An increase in business rates could ‘damage our high streets’, says BRC


Basing next year’s business rates on the September Retail Price Index (RPI) figure announced today (Tuesday) would hit retailers with £175m in extra costs, posing a significant threat to the health of our high streets, according to the British Retail Consortium (BRC).

The BRC is issuing a “stark warning” that a 2.6% increase in rates in April 2013 would “seriously impede retailers’ ability to invest and create jobs”, especially for young people. Business rates have already risen dramatically in both 2011 (4.6%) and 2012 (5.6%), a cumulative increase of more than half a billion pounds.
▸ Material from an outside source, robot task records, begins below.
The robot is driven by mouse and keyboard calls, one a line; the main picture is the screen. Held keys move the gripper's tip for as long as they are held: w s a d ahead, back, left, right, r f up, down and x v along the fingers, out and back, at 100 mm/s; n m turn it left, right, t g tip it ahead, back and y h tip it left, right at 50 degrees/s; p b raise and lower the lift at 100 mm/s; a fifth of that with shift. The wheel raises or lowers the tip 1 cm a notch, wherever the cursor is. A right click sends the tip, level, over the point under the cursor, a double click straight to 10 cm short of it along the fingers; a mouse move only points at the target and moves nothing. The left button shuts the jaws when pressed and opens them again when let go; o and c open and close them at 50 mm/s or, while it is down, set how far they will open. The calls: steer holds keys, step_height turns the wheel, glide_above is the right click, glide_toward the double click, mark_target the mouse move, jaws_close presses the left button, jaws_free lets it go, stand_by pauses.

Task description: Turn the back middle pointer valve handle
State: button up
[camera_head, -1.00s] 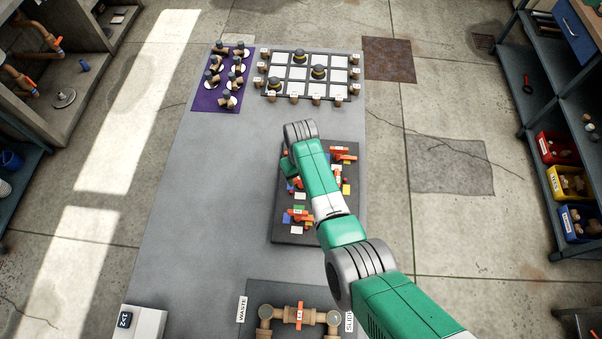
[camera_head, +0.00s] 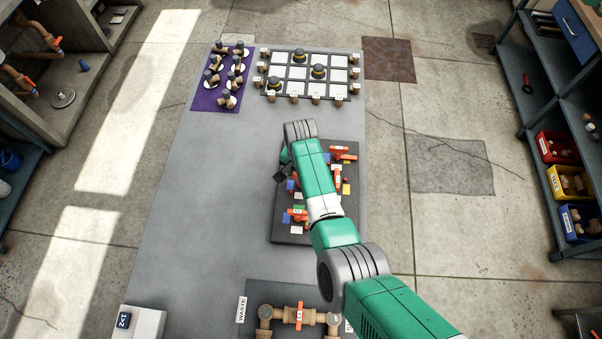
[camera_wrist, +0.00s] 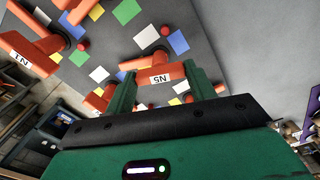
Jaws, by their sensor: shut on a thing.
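The dark valve board (camera_head: 290,237) lies on the grey table with several orange pointer handles on it. In the wrist view, an orange pointer handle (camera_wrist: 160,74) with a white label sits between the two green fingers of my gripper (camera_wrist: 160,82), which is shut on it. The label seems to read N5, upside down. Coloured squares lie on the board around the handle. In the head view my arm covers the middle of the board and hides this handle and the fingertips.
Another orange handle labelled N1 (camera_wrist: 30,50) stands to the left in the wrist view. Near the front of the board is an orange handle (camera_head: 298,214), and at its back right another (camera_head: 343,150). The table left of the board (camera_head: 220,190) is clear.

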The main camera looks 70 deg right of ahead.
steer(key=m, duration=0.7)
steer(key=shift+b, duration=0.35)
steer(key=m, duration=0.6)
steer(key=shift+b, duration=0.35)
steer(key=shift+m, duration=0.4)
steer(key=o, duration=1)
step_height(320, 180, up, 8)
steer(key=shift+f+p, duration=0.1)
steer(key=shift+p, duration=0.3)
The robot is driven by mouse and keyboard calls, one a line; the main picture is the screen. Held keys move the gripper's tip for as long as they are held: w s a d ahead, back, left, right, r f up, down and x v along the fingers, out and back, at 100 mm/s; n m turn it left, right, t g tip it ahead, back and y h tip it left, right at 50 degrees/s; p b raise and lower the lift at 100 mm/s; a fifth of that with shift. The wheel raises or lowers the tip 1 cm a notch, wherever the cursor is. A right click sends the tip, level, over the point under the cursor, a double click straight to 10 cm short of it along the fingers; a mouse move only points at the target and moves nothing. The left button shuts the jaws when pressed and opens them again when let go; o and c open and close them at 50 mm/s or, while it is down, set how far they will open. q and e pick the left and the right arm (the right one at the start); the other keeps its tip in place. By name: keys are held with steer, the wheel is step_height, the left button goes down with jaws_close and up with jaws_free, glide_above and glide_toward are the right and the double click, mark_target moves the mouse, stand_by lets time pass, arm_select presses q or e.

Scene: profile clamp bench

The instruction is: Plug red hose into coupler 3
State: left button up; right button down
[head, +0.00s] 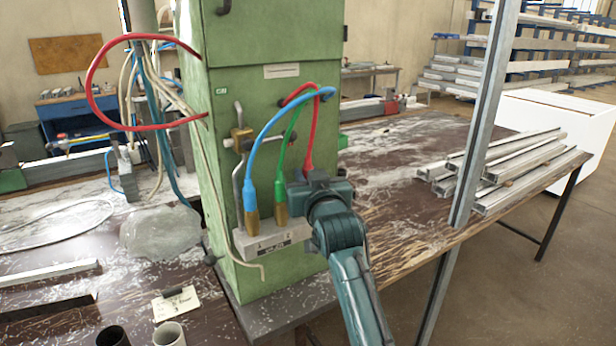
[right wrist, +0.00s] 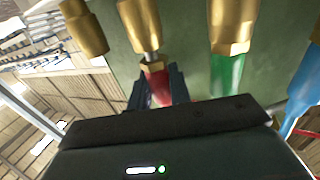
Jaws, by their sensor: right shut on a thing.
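My right gripper (head: 308,183) is shut on the end of the red hose (head: 312,130) in front of the green cabinet. In the right wrist view, the gripper (right wrist: 158,95) holds the red hose end (right wrist: 158,84). Its silver tip (right wrist: 151,57) is at the mouth of a brass coupler (right wrist: 140,22), the third counting from the blue hose; I cannot tell how deep it is. The coupler block (head: 270,240) is on the cabinet front, its right part hidden behind my gripper in the head view. My left gripper is not in view.
The blue hose (head: 250,170) and green hose (head: 281,160) stand in the neighbouring couplers. Another brass coupler (right wrist: 82,28) beyond the red one looks empty. The green cabinet (head: 235,100) rises behind. Metal profiles (head: 520,165) lie at right, past an upright post (head: 485,110).

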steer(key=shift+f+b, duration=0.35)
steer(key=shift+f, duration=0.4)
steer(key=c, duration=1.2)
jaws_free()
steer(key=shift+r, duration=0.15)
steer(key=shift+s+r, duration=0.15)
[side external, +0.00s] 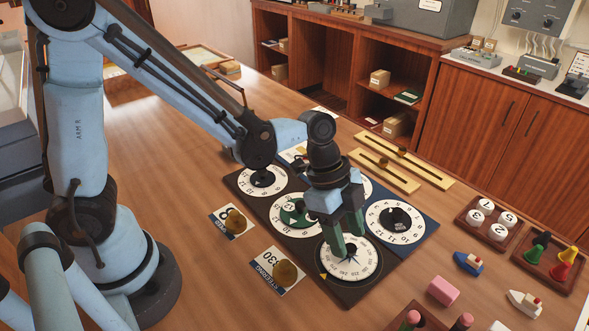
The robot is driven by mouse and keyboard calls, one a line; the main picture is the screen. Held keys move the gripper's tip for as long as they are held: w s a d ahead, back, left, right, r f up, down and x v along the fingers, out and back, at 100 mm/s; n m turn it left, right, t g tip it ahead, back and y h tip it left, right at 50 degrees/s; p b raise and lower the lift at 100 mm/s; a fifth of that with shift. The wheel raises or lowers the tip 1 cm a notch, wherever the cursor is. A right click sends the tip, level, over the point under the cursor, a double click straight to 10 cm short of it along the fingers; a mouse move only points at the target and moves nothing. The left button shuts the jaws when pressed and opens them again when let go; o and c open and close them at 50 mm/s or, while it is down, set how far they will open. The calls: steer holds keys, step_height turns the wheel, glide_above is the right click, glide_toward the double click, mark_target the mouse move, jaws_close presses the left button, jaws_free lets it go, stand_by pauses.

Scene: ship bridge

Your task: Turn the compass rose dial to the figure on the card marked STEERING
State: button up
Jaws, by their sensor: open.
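The compass rose dial (365,270) is a white disc with degree figures and a dark star-shaped centre, on the near corner of a dark panel. A yellow pointer mark (323,276) sits at its left edge. My gripper (347,232) is open, its green-tipped fingers pointing down over the far side of the dial. I cannot tell whether they touch it; they hide part of its figures. The STEERING card (263,279) lies left of the dial; its figure looks like 330. A brass knob-like weight (286,272) rests on it.
Other dials (396,222) share the panel. Another card (222,222) with a brass weight lies to the left. Wooden slider boards (420,160) lie behind.

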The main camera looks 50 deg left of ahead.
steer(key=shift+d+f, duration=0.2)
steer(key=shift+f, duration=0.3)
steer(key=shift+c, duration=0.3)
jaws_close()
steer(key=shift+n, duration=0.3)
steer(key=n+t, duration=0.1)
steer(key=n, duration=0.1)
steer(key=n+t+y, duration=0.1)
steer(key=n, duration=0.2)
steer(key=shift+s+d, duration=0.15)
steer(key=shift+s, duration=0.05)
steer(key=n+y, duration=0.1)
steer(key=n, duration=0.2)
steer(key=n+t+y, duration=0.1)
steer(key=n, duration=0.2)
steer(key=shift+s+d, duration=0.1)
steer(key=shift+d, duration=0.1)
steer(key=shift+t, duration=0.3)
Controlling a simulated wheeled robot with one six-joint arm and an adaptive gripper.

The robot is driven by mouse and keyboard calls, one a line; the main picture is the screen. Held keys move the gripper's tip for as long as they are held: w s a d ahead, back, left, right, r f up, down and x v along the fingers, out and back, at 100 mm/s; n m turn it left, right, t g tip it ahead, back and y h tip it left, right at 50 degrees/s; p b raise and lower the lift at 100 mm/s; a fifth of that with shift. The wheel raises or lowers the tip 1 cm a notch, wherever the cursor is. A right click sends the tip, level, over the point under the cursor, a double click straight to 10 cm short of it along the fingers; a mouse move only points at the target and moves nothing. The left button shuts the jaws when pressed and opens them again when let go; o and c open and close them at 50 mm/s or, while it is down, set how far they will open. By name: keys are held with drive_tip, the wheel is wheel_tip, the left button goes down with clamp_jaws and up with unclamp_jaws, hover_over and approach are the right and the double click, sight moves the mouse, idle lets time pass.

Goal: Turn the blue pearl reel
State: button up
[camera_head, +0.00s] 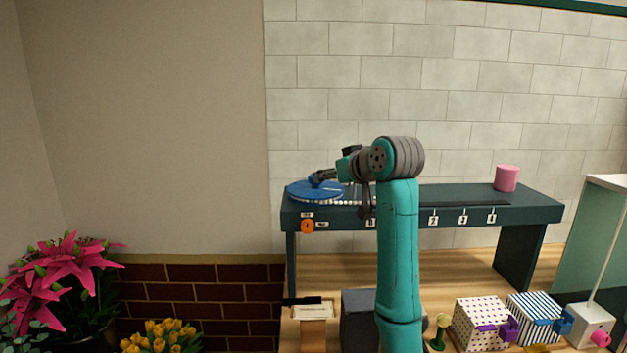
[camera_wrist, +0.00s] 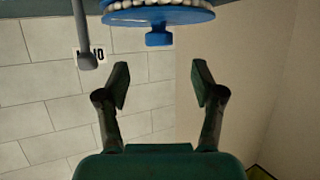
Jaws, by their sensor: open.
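The blue pearl reel (camera_head: 303,192) is a flat blue disc with white pearls along its rim, at the left end of the dark teal raised bench. In the wrist view the reel (camera_wrist: 185,16) is at the top, with a small blue knob (camera_wrist: 158,39) sticking out from its face. My gripper (camera_wrist: 162,82) is open and empty. The knob is beyond the fingertips, roughly centred between them, with a visible gap. In the head view my gripper (camera_head: 325,175) is just over the reel, and my arm hides part of the bench to its right.
The bench (camera_head: 525,207) carries number labels, an orange knob (camera_head: 307,226) and a pink cylinder (camera_head: 507,178). A grey post (camera_wrist: 86,42) stands beside the reel in the wrist view. Patterned boxes (camera_head: 482,325) sit lower right; pink flowers (camera_head: 65,265) and yellow flowers (camera_head: 160,335) lower left.

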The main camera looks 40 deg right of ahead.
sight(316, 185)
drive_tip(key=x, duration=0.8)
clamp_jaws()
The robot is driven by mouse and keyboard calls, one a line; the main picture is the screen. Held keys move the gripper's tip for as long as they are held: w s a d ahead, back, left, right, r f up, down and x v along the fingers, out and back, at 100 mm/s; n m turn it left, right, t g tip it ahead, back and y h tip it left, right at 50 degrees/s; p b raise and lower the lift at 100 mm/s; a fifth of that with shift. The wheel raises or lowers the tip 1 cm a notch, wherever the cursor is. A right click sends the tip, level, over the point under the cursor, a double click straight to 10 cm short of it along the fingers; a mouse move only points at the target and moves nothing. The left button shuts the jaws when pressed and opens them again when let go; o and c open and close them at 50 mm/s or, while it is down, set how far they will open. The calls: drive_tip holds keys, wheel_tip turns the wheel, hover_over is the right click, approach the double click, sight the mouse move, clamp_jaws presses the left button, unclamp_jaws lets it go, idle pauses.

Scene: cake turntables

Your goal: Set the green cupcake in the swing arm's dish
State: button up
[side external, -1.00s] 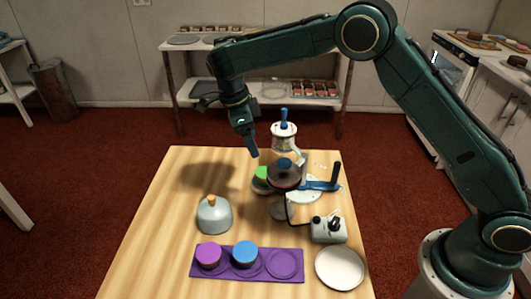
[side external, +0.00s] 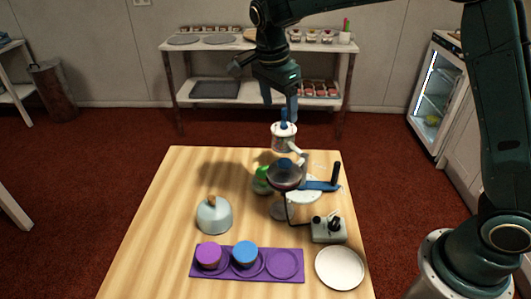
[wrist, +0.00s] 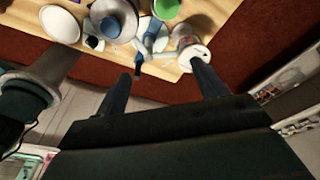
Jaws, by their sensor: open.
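The green cupcake (side external: 262,173) stands behind and left of a dark domed cover, which partly hides it. Its green top (wrist: 166,7) shows at the upper edge of the wrist view, with a pale rim around it. I cannot tell exactly what it rests on. A blue arm (side external: 322,186) with an upright black handle (side external: 336,173) lies to the right, over a pale round plate (side external: 303,196). I cannot clearly make out the swing arm's dish. My gripper (side external: 279,103) is open and empty, above and behind the table objects; its fingers (wrist: 162,92) are spread in the wrist view.
The dark dome (side external: 284,177), a grey control box (side external: 328,230) and a white plate (side external: 340,268) crowd the right. A grey cloche (side external: 214,216) and a purple tray (side external: 248,274) with purple and blue cupcakes are nearer.

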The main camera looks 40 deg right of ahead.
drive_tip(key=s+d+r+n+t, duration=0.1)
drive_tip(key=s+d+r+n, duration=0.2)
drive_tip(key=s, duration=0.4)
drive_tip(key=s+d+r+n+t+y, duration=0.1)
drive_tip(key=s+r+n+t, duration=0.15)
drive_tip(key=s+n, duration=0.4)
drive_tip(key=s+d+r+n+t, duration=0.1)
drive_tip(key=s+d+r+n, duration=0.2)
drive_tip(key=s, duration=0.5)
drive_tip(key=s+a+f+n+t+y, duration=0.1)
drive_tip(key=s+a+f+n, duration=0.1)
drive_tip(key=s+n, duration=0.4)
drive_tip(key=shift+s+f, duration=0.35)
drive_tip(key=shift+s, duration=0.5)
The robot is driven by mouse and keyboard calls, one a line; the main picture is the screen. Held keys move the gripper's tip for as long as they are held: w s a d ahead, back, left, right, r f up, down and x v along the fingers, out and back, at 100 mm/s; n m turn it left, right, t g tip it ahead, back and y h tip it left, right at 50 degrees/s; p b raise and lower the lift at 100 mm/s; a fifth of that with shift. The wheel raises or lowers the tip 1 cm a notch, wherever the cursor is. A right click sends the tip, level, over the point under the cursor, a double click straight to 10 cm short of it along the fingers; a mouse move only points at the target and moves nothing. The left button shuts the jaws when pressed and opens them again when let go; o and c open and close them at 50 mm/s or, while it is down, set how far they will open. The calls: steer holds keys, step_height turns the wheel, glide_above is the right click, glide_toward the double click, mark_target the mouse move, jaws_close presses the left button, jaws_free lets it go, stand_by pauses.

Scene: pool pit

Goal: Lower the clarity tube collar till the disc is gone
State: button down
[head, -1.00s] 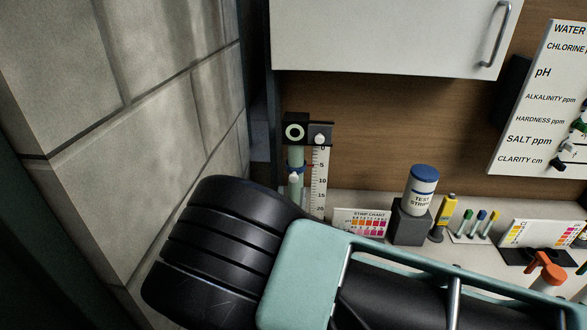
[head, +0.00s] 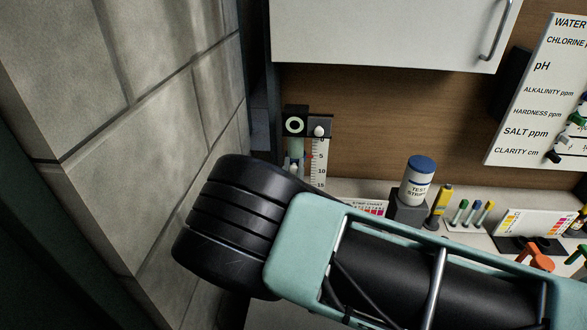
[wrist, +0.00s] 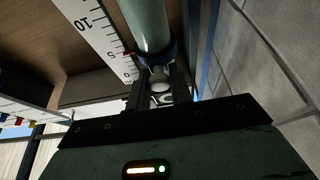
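The clarity tube (head: 298,146) is a pale green upright tube against the back wall. A black head with a pale ring (head: 295,125) tops it, and a white scale (head: 320,165) stands to its right. The blue collar (wrist: 160,54) is around the tube, near the 5 mark in the wrist view. Its pale knob (wrist: 159,78) faces me; in the head view my arm hides the tube's lower part. My gripper (wrist: 160,88) has its dark fingers apart, one on each side of the knob. I cannot tell whether they touch it.
A stone wall (head: 150,130) stands close on the left, and a white cabinet (head: 390,35) hangs above. Right of the tube, the counter holds a test strip bottle (head: 418,182), small coloured vials (head: 470,213) and colour charts. A board with labelled sliders (head: 540,95) is at the right.

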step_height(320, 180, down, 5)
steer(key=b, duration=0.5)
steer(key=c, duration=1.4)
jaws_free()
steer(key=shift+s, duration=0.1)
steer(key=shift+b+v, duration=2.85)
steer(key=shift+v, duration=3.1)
Through its ‘Fair Rates for Retail’ campaign, run jointly with industry magazine Retail Week and backed by many top retail chief executives, the BRC is calling on the government to freeze business rates in 2013 in order to support jobs and growth during tough trading conditions.

As a consumer-focused sector that uses large amounts of property across the UK, retailers already pay 28% of all business rates. They would be hit disproportionately hard by a 2.6% rise next April.

The campaign also calls on the government to honour its commitment to review the mechanism for setting rates increases, and to introduce a fairer, more sustainable formula for the future. The BRC favours basing business rates increases on an annual average of the Consumer Price Index (CPI), rather than the lottery of taking only September’s RPI.

BRC director, Stephen Robertson, said: “This RPI announcement reveals the scale of the potential damage to our high streets that will follow if the government follows previous practice and translates it directly into next April’s rates increase.

“The retail industry is the UK’s biggest private sector employer, providing crucial first jobs to a million 16-24 -year-olds. Expecting retailers to bear a huge rates hike for the third year running can only lead to fewer chances of work, less investment and more troubled high streets.

“The government must recognise that retail has already contributed its fair share to the Exchequer and freeze business rates in 2013. It also needs to reform the mechanism for setting future increases so that it is fairer and less volatile.”